With regard to the various tiers of service offered by Amazon, what are some of the thoughts on how they are trying to approach things from a transportation perspective?
“Amazon has the flexibility to do these things because they don’t have the fixed cost infrastructure of the network. It’s interesting to hear them talk about bricks and mortar, but strategically it would be a mistake to try and out-Amazon Amazon. That’s not a good strategy. So you figure out who you are targeting and make choices around delivering the best job that you can do for the right value for your customers. That doesn’t mean that you don’t try and innovate in your own way. I’ve heard it said around innovation that there’s no one organization that has all the smartest people in the world. The best ideas may be coming from some unexpected places. Today at the rate of change, it’s important to be curious and outward looking, and to spend some time developing an ecosystem of innovative, small, hungry companies that can offer things that you can incorporate in your business,” said Brown.

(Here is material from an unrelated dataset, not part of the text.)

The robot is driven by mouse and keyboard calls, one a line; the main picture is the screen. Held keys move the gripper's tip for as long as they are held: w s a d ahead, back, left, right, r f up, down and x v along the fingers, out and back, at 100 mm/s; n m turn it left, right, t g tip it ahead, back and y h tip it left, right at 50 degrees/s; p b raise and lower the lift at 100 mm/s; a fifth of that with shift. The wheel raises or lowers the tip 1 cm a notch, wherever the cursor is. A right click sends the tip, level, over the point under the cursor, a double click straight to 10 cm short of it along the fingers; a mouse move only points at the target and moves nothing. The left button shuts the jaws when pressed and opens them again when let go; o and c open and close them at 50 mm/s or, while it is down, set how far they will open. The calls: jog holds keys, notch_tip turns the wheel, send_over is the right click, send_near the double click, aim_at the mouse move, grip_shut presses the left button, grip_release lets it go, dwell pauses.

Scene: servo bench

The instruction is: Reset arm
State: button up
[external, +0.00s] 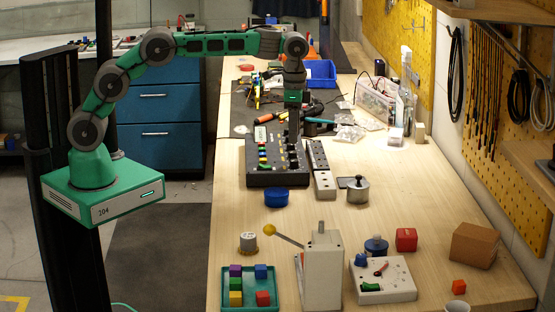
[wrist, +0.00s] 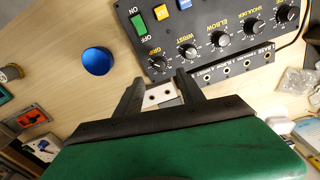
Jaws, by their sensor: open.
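The black control box (external: 262,178) lies on the bench, and its top fills the upper right of the wrist view (wrist: 205,15). A green ON/OFF switch (wrist: 138,24), a yellow button (wrist: 161,12) and a blue button (wrist: 184,4) sit along one side. Several black knobs labelled GRIP, WRIST, ELBOW and SHOULDER run along it, including the GRIP knob (wrist: 158,63). My gripper (external: 295,136) points down at the box's right part in the external view. In the wrist view its fingers (wrist: 159,80) are apart and empty, near the GRIP and WRIST knobs.
A blue round lid (external: 276,197) lies in front of the box. A white drilled block (external: 325,184) and a metal weight (external: 358,190) stand to its right. A lever press (external: 322,270), a green tray (external: 250,306) of cubes and a white switch panel (external: 398,284) are nearer the camera.

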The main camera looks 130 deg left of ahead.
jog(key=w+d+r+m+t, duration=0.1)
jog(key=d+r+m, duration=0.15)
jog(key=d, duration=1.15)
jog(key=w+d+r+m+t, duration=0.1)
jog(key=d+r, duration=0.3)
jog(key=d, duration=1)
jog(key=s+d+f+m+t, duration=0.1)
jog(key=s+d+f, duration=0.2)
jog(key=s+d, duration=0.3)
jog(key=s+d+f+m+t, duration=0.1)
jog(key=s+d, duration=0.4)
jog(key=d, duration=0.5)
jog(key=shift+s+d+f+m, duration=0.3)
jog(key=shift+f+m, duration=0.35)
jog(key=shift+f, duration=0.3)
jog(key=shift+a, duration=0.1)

“What I’m seeing is trying to develop maybe not a unique way of doing it but trying to develop a whole delivery model in some way. How can carriers help us figure out how to deliver differently?” said Carestia.
Canada’s challenges lie around its demographics, lack of penetration in the online world, lack of density that the US works with, long distances-all are factors that need to be considered.
“I’ve tried to whiteboard it, in terms of all the data and touchpoints, and while we have the overall delivery capacity at Home Depot, it’s just they’re all separate delivery models and pieces of equipment. I put that challenge out to every transportation company that works with me, and I have not seen a model yet. I would challenge the transportation community-how do you help us?” Carestia said.